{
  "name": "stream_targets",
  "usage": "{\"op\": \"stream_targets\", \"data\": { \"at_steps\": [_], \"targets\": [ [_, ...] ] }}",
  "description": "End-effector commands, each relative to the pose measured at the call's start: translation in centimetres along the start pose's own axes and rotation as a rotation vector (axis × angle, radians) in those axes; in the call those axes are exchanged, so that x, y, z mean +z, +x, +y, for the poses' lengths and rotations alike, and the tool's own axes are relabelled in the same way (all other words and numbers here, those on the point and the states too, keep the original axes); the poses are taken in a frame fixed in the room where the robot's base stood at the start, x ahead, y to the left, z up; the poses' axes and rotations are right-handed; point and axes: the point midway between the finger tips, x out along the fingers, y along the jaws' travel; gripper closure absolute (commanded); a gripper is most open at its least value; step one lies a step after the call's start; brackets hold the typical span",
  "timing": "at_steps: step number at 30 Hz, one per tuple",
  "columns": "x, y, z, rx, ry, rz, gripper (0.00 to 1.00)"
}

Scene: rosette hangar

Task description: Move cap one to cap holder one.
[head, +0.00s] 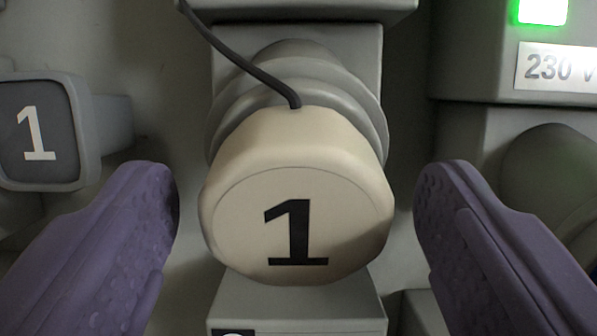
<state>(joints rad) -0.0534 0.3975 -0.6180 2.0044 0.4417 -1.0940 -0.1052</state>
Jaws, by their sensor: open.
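Cap one (252,215) is a cream, rounded cap with a black "1" on its face, in the middle of the head view. It sits at the front of a grey round fitting (372,112), and a dark cable (235,57) runs from its top up to the left. My gripper (297,200) is open, with one purple finger on each side of the cap. A gap shows between each finger and the cap. A grey block with a white "1" (70,132) stands at the left edge; I cannot tell whether it is cap holder one.
A grey housing with a lit green lamp (542,11) and a "230 V" label (558,67) is at the upper right. A dark round fitting (560,175) is below it, partly behind the right finger. A grey ledge (300,303) lies below the cap.

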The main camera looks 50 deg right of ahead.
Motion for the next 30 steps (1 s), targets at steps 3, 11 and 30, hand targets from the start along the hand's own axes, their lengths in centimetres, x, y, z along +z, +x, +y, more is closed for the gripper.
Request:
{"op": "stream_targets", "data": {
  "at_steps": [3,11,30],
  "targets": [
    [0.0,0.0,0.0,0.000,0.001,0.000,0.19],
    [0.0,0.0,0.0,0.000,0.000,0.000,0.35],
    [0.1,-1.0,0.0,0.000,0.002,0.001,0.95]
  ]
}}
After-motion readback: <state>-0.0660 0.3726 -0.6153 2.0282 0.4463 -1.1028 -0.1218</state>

= = =

What the task asks:
Transcribe all the data word for word; the images stay out.

Result for this task:
{
  "name": "stream_targets",
  "usage": "{\"op\": \"stream_targets\", \"data\": { \"at_steps\": [_], \"targets\": [ [_, ...] ] }}",
  "description": "End-effector commands, each relative to the pose measured at the call's start: translation in centimetres along the start pose's own axes and rotation as a rotation vector (axis × angle, radians) in those axes; in the call those axes are exchanged, so that x, y, z mean +z, +x, +y, for the poses' lengths and rotations alike, and the tool's own axes are relabelled in the same way (all other words and numbers here, those on the point and the states too, keep the original axes); the poses are taken in a frame fixed in the room where the robot's base stood at the start, x ahead, y to the left, z up; the poses' axes and rotations are right-handed; point and axes: the point midway between the finger tips, x out along the fingers, y along the jaws' travel; gripper closure absolute (commanded); a gripper is most open at its least value; step one lies a step after the call's start; brackets hold the typical span",
  "timing": "at_steps: step number at 30 Hz, one per tuple",
  "columns": "x, y, z, rx, ry, rz, gripper (0.00 to 1.00)"
}

Scene: rosette hangar

Task description: Move cap one to cap holder one.
[head, +0.00s] 
<state>(joints rad) -0.0534 0.3975 -0.6180 2.0044 0.4417 -1.0940 -0.1052</state>
Jaws, by their sensor: open.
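Cap one (252,215) is a cream, rounded cap with a black "1" on its face, in the middle of the head view. It sits at the front of a grey round fitting (372,112), and a dark cable (235,57) runs from its top up to the left. My gripper (297,200) is open, with one purple finger on each side of the cap. A gap shows between each finger and the cap. A grey block with a white "1" (70,132) stands at the left edge; I cannot tell whether it is cap holder one.
A grey housing with a lit green lamp (542,11) and a "230 V" label (558,67) is at the upper right. A dark round fitting (560,175) is below it, partly behind the right finger. A grey ledge (300,303) lies below the cap.

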The main camera looks 50 deg right of ahead.
Motion for the next 30 steps (1 s), targets at steps 3, 11 and 30, hand targets from the start along the hand's own axes, their lengths in centimetres, x, y, z along +z, +x, +y, more is closed for the gripper.
Request:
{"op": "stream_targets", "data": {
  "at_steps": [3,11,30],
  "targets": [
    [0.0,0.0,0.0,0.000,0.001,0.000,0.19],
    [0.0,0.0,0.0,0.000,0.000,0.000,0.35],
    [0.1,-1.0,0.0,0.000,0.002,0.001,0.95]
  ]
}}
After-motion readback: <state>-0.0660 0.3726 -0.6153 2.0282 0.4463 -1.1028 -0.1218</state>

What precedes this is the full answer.